The take-home messages here are:

  • an entire audio signal path can be brought down by one piece of software in the audio chain
  • you can’t test a system with one audio file and assume that it will work for all other sampling rates, bit depths and formats
    • Normally, when I run this test, I do it for all combinations of 6 sampling rates, 2 bit depths, and 2 formats (WAV and FLAC), at at least 2 different signal levels – meaning 48 tests per DUT
    • What I often see is that a system that is “bit perfect” in one format / sampling rate / bit depth is not necessarily behaving in another, as I showed above..

So, if you read a test involving a particular NAS drive, or a particular Audio Server application, or a particular audio device using a file format with a sampling rate and a bit depth and the reviewer says “This system worked perfectly.” You cannot assume that your system will also work perfectly unless all aspects of your system are identical to the tested system. Changing one link in the chain (even upgrading the software version) can wreck everything…

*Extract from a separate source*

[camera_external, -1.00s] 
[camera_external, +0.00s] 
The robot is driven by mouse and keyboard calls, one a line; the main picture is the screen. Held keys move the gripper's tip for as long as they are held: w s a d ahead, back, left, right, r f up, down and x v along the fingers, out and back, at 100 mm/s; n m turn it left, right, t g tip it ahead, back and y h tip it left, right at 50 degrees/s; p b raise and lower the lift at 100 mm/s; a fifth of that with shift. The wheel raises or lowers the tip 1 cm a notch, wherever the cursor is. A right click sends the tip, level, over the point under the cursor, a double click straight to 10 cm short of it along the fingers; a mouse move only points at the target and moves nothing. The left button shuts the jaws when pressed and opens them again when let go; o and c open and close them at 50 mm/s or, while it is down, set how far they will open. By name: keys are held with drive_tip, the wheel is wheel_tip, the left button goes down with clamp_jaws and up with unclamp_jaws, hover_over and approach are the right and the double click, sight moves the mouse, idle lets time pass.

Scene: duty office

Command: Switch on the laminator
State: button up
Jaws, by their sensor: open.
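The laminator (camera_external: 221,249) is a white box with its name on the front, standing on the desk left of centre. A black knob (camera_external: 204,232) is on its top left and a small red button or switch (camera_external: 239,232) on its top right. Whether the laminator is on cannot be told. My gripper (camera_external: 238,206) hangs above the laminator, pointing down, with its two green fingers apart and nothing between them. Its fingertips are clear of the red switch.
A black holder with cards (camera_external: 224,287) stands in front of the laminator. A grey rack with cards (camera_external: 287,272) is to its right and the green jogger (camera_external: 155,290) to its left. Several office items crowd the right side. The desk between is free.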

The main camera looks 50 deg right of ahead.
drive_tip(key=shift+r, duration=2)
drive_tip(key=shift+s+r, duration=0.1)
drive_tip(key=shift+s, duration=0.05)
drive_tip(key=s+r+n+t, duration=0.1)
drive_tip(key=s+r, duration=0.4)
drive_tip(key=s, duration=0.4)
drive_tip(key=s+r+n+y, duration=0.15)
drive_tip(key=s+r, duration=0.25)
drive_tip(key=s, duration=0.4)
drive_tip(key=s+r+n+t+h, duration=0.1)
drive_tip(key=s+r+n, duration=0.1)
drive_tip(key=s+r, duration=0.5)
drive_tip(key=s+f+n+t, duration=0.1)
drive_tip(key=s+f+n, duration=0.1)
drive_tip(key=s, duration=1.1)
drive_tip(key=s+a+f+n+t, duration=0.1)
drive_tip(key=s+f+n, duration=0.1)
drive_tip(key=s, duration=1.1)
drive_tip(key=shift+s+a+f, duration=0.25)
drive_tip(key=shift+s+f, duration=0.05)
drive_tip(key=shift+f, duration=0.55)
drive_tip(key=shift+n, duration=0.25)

This makes life confusing, unfortunately. However, it does mean that, if someone sounds wrong to you with your own system, there’s no need to chase down excruciating minutiae like how many nanoseconds of jitter you have at your DAC’s input, or whether the cat sleeping on your amplifier is absorbing enough cosmic rays. It could be because your high-res file is getting clipped, aliased, and converted to MP3 before sending to your speakers…

Addendum

Just in case you’re wondering, I tested these two systems above with all 6 standard sampling rates (44.1, 48, 88.2, 96, 176.4, and 192 kHz), 2 bit depths (16 & 24). I also did two formats (WAV and FLAC) and three signal levels (0, -1, and -60 dB FS) – although that doesn’t matter for this last comment.

“Audio Server SW 2” had the same behaviour in the case of all sampling rates – 16 bit files played without artefacts within 100 dB of the 0 dB FS signal, whereas 24-bit files in all sampling rates exhibited the same errors as are shown in Figure 14.